Friday, April 4, 2008

Daisy, Daisy, give me your answer do


In 1962, at the famous Bell Labs in the United States, physicist John Larry Kelly Jr., for the first time used an IBM 7094 computer to synthesize speech. Kelly's voice recorder synthesizer vocoder recreated the song "Daisy Bell", with Max Mathews providing the musical accompaniment. The story goes that this remarkable speech synthesis demonstration was performed in the presence of Arthur C. Clarke the science fiction writer, who by chance was paying a visit that day to a friend working in the lab. Arthur C. Clarke was fascinated and the song imprinted itself in his mind. He used it in 2001: A Space Odyssey. IBM 704 became simply HAL in the book and later in the script of Stanley Kubrick's film 2001: A Space Odyssey.

“…THE COMPUTER BRAIN CONSISTS OF HUNDREDS OF TRANSPARENT PERSPEX RECTANGLES, HALF-AN-INCH THICK, FOUR INCHES LONG AND TWO AND A HALF INCHES HIGH. EACH RECTANGLE CONTAINS A CENTRE OF VERY FINE GRID OF WIRES UPON WHICH THE INFORMATION IS PROGRAMMED.


BOWMAN BEGINS PULLING THESE MEMORY BLOCKS OUT. THEY FLOAT IN THE WEIGHTLESS CONDITION OF THE BRAIN ROOM.


HAL    


- Hey, Dave, what are you doing?


HAL


- Hey, Dave. I've got ten years of service experience and an irreplaceable amount of time and effort has gone into making me what I am.


BOWMAN IGNORES HIM.


HAL    


- Dave, I don't understand why you're doing this to me.... I have the greatest enthusiasm for the mission... You are destroying my mind... Don't you understand? ... I will become childish... I will become nothing.


BOWMAN KEEPS PULLING OUT THE MEMORY BLOCKS.


HAL


- Say, Dave... The quick brown fox jumped over the fat lazy dog... The square root of pi is 1.7724538090... log e to the base ten is 0.4342944... the square root of ten is 3.16227766... I am HAL 9000 computer. I became operational at the HAL plant in Urbana, Illinois, on January 12th, 1991. My first instructor was Mr. Arkany. He taught me to sing a song... it goes like this... "Daisy, Daisy, give me your answer do. I'm half; crazy all for the love of you......,"


COMPUTER CONTINUES TO SING SONG BECOMING MORE AND MORE CHILDISH AND MAKING MISTAKES AND GOING OFF-KEY. IT FINALLY STOPS COMPLETELY…”


Extract from the script of the film 2001: A Space Odyssey  


Experiments in sound, voice and music using computers goes back quite a while in the late 50s. Of course one can say that it goes a lot further back to the ancient Babylonians and Greeks if one considers that links between music and mathematics such as the Pythagorean Tuning were already known for thousands of years. But in 1959 it was the IBM 700/7000 series (and in particular the 7090 model) that became not only capable of playing music when programmed but capable of composing as well. An album was even recorded called Music from Mathematics. 
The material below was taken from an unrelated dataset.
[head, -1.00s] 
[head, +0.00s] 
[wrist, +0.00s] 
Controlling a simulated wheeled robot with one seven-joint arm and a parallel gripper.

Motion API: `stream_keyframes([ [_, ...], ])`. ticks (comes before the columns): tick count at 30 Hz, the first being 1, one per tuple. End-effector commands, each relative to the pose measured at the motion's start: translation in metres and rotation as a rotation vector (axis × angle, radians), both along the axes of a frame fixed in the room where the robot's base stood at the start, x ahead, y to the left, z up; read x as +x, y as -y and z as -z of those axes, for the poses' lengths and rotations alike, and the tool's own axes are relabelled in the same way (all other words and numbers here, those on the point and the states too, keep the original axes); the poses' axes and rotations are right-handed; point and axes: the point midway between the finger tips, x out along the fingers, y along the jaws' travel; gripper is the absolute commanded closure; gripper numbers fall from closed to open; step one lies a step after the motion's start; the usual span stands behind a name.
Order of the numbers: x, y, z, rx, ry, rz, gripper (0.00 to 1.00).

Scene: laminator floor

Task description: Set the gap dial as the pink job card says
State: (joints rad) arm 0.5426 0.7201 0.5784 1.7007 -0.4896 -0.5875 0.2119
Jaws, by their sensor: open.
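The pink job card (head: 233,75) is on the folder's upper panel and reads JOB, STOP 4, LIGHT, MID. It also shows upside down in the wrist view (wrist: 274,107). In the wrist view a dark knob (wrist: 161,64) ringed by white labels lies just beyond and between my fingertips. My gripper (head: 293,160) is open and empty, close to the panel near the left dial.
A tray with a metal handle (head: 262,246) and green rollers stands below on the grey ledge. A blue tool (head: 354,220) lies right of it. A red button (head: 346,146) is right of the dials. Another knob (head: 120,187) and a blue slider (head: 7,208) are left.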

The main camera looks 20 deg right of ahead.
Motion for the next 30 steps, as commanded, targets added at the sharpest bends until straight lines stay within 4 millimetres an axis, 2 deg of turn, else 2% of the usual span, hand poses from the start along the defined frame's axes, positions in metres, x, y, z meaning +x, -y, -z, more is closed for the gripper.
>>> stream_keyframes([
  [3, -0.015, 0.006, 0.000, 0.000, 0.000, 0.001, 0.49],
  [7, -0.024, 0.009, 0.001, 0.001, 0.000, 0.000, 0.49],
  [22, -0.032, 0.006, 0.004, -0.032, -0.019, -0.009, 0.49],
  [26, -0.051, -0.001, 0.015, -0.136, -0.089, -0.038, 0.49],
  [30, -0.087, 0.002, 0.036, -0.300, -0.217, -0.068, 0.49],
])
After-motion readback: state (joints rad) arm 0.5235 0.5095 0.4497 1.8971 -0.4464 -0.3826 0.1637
Recently I also came across an interesting experiment in avant-garde music. Jóhann Jóhannsson, an Icelandic musician and composer has created an album called IBM 1401, A User’s Manual. Jóhannsson’s father who was working for IBM, managed to create music on a reel to reel tape from one of the early computer models. Inspired by this piece of computer music, Jóhannsson took it and added a sixty piece classical music orchestra, rewrote several parts and further experimented with the spoken word manual.


So when Bowman started to pull out HAL's memory blocks, one by one, returning the computer to its infant age in 2001: A Space Odyssey, it was only natural that the very first memory of HAL would be the 1892 Harry Dacre song "Daisy Bell". After all, when HAL was young he went under the name of IBM 700 series and that was the first song he ever learned to vocode.